そのため、米国が金融引締めを行い、世界的にも景気が循環的な減速をするなかではトウモロコシを初めとする穀物価格は下落しやすい。

しかし、秋~冬にかけてのラニーニャ現象の発生もあり、さらに、夏場~冬場のラニーニャ現象発生はアラビア半島周辺に降雨をもたらし、バッタの大量越冬を可能にするため、2023年にかけて穀物供給リスクが来年まで継続する可能性があること、ロシア・ウクライナの穀物輸出が継続する保証はないことから、中・長期的なリスクは引き続き上向きと考えている。

本日は、朝方発表の作況で、トウモロコシ・大豆の作況が極めて良くないことが再確認されていることから上昇余地を探る展開を予想。

※中長期見通しは、7月・11月にリリースの商品市場為替市場動向見通しをご参照ください(有料)。

市場データ・グラフ類の添付ファイルのサンプルはこちら。

【マクロ見通しのリスクシナリオ】

・米国経済が正常化する中で金融引き締めが加速、経済をオーバーキルしてしまった場合(価格下落要因)。

また、米国の金融引締めが新興国経済(特に、中東、北アフリカ、東欧、中南米など)に打撃を与える可能性。

・中国のゼロコロナ政策にこだわるスタンスがロックダウンを頻発させ、中国景気がハードランディングする場合(工業金属などの景気循環系商品を筆頭に、リスク資産価格の下落要因)。

それに伴う各地での暴動発生。

・渇水、猛暑厳冬、発電燃料供給不足による工場稼働停止や消費低迷で景気が減速する場合(リスク資産価格の下落要因)。

・脱炭素・脱ロシア進捗による資源需要の高まりによる価格上昇や、資源の供給不足、ロシアの意図的な供給指定(枯渇のリスクも)が発生し、経済活動が抑制される場合(価格上昇→景気減速による価格下落リスク)

・米中対立激化にロシア問題も加わり、緩やかな新冷戦構造が発現しブロック経済圏が発生して貿易活動が鈍化する場合(既にメインシナリオ)。

台湾有事の発生(リスク資産価格の下落要因)。

・自由主義国vs専制主義国の対立加速、自国内の混乱などを理由に急に「手打ち」となった場合(景気のポジティブリスク・中国がさらに力を付け、将来米中が武力衝突するリスク)。

・環境重視型社会への急激な転換による、経済活動の鈍化リスク。成長ドライバーの1つとして期待される、中東・北アフリカ産油国が人口ボーナス期を活かせない(逆に鉱物産出国は高成長となる可能性も)。
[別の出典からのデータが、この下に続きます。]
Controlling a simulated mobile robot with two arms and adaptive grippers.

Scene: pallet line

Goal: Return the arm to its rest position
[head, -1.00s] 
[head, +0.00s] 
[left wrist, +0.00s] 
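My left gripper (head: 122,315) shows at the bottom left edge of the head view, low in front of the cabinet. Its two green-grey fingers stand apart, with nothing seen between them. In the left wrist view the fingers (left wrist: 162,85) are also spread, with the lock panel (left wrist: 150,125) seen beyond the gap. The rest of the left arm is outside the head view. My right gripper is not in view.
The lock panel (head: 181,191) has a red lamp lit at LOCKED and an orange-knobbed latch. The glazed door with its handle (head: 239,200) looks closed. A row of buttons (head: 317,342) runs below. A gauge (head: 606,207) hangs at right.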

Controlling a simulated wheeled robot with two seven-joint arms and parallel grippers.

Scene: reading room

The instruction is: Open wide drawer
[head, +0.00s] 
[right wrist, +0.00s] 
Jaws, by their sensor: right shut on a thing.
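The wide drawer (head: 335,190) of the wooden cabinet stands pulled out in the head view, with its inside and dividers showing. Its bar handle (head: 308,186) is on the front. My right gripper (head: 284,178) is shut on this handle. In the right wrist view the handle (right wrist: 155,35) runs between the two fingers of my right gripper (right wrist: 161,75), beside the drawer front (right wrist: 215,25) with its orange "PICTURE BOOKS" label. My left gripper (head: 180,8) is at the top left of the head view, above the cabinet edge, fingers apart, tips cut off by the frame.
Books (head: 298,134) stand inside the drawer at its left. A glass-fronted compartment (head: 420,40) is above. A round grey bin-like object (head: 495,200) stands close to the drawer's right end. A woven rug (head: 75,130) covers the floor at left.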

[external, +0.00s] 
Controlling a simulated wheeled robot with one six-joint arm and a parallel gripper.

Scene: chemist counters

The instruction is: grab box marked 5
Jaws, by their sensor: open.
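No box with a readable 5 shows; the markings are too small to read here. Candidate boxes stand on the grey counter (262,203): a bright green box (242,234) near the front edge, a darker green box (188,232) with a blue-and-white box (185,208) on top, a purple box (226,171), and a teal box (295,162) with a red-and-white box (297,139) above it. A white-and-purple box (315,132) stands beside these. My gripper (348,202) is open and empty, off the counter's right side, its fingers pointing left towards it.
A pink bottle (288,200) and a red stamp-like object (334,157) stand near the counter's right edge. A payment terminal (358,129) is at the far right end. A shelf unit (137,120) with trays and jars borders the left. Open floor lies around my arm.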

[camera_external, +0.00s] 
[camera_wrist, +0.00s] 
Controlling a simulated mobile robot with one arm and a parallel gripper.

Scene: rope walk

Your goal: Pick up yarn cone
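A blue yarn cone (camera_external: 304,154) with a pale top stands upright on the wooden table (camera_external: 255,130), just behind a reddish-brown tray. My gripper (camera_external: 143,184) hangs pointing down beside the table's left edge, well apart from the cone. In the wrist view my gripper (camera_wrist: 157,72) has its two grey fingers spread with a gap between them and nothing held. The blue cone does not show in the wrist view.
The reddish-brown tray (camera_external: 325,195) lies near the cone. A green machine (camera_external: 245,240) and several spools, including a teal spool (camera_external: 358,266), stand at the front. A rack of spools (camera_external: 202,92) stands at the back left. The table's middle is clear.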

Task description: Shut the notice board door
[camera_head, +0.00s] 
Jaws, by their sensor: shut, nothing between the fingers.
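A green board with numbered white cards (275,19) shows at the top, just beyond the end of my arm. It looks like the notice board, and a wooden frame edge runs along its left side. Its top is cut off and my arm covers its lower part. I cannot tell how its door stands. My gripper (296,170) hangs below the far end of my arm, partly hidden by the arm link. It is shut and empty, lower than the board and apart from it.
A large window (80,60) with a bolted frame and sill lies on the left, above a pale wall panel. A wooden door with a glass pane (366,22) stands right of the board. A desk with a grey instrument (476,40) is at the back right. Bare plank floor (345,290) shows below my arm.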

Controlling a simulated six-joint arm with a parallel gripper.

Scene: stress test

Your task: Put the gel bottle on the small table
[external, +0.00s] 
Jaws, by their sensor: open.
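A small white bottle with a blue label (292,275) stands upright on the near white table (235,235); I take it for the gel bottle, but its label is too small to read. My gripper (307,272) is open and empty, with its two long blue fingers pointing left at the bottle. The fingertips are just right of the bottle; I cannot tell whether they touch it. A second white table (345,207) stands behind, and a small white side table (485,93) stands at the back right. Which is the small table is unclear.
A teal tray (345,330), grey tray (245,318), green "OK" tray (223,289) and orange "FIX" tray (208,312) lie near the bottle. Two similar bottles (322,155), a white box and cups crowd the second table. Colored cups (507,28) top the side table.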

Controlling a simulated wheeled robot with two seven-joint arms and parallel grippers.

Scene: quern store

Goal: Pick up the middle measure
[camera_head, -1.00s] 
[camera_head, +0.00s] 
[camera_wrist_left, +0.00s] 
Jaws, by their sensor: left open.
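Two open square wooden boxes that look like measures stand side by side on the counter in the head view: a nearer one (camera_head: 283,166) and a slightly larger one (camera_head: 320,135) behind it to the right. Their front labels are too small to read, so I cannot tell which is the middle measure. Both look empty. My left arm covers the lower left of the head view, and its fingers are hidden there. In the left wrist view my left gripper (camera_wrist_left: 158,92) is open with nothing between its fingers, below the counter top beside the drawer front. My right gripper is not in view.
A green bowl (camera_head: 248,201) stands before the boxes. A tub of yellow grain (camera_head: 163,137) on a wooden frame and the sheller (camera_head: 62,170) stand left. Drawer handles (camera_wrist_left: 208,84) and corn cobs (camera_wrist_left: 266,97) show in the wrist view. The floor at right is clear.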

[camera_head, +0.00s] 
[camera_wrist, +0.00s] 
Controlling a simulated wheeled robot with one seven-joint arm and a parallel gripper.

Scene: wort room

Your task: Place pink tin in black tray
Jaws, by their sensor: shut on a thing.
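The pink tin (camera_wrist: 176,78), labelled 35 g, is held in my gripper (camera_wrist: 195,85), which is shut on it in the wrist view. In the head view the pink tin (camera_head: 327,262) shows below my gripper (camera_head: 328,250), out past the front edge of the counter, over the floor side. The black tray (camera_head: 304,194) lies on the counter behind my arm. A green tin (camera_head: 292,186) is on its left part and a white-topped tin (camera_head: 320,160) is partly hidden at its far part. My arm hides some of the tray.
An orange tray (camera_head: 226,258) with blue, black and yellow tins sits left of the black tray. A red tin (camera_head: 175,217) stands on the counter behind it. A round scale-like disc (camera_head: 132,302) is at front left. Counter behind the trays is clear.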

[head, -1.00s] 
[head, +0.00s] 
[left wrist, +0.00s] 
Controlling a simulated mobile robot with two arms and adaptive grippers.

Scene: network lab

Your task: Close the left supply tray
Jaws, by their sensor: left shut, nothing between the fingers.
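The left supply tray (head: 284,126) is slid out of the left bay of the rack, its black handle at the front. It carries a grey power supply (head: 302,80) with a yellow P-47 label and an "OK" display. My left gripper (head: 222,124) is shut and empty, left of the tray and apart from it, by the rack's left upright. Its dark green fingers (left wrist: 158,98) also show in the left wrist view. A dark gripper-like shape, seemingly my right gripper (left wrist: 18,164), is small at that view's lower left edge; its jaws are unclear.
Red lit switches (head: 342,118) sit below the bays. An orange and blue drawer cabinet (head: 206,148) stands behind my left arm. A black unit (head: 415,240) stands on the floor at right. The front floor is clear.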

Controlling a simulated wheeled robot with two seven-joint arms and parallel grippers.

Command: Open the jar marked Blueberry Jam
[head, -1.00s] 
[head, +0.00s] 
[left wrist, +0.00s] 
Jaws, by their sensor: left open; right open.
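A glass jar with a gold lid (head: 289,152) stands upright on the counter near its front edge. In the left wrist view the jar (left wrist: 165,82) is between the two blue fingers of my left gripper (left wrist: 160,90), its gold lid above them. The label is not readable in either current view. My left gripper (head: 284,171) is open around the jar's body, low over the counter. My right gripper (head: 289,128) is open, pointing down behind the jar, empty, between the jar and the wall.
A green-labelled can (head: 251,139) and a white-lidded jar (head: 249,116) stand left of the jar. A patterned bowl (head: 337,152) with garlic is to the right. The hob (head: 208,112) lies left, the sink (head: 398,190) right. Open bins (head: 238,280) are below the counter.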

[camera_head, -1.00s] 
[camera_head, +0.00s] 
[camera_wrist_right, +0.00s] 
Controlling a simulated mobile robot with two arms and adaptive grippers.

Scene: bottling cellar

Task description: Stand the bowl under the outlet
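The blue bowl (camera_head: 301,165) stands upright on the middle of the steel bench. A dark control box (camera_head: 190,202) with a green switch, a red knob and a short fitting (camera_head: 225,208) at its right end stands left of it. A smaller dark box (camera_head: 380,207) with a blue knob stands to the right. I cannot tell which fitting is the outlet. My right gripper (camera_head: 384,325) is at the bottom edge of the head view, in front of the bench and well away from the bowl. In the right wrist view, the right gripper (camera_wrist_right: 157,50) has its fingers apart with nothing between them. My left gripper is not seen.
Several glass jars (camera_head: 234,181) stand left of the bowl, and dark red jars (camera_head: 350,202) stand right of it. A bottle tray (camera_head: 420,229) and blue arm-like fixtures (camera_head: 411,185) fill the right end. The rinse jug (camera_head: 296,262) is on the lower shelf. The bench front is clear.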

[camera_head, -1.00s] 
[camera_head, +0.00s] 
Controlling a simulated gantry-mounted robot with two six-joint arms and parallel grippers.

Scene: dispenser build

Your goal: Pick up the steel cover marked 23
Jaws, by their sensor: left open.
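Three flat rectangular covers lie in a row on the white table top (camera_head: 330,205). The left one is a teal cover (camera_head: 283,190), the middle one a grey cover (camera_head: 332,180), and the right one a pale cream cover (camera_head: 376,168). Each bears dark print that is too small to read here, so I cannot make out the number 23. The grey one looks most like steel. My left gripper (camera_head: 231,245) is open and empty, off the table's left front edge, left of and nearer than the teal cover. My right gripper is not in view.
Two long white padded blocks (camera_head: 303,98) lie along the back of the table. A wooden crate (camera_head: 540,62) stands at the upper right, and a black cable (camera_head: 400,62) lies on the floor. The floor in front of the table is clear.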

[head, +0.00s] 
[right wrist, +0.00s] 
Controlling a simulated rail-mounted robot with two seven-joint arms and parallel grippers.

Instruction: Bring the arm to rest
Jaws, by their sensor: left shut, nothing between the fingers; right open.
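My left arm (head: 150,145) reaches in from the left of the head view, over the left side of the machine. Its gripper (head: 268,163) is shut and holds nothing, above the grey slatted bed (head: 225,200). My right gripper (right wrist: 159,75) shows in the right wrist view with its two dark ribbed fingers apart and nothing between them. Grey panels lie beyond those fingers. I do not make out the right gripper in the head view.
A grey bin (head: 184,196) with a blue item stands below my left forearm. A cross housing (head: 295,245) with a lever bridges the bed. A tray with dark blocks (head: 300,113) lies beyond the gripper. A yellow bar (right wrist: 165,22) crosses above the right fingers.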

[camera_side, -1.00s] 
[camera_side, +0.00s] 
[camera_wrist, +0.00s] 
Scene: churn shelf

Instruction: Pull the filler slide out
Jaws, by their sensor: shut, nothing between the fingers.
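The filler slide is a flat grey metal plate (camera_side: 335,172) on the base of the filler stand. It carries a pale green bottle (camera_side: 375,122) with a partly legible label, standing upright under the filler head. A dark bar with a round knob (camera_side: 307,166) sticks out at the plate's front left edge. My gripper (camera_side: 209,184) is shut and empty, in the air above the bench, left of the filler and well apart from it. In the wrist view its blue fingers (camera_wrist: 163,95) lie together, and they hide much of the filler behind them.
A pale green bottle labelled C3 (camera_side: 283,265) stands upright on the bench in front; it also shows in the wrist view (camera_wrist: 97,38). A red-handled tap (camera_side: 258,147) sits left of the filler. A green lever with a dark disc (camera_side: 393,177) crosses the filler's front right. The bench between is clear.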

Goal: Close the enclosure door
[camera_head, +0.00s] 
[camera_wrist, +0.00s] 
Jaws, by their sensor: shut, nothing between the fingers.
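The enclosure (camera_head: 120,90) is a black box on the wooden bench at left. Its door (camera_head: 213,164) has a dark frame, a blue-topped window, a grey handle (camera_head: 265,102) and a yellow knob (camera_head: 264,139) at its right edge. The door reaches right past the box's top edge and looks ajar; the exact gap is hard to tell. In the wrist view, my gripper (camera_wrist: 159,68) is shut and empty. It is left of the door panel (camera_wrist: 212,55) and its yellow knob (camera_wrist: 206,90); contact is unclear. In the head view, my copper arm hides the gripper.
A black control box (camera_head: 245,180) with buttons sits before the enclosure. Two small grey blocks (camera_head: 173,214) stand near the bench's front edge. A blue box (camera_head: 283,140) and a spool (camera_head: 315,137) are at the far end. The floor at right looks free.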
逆に脱炭素に向けたインフラ投資の加速で資源価格が急上昇、金融緩和マネーが大量に市場に滞留する中でハイパーインフレとなるリスク。

・次の成長ドライバーとして期待されるインド経済が、期待通りの成長をできない場合(人種差別問題による国民の離反、市場開放・規制改革の遅れ、中国との対立など)。

2018年にすでに人口ボーナス期入りしているため、鉱物・エネルギーをはじめとする景気循環系商品需要の増加は2023年後半~2024年頃。

・日本政府の財政規律感の欠如による、実質的な日銀による財政ファイナンスにより海外からの信認が低下、円が暴落して先進国市場に混乱をもたらす場合(今のところ角度の低いリスク要因)。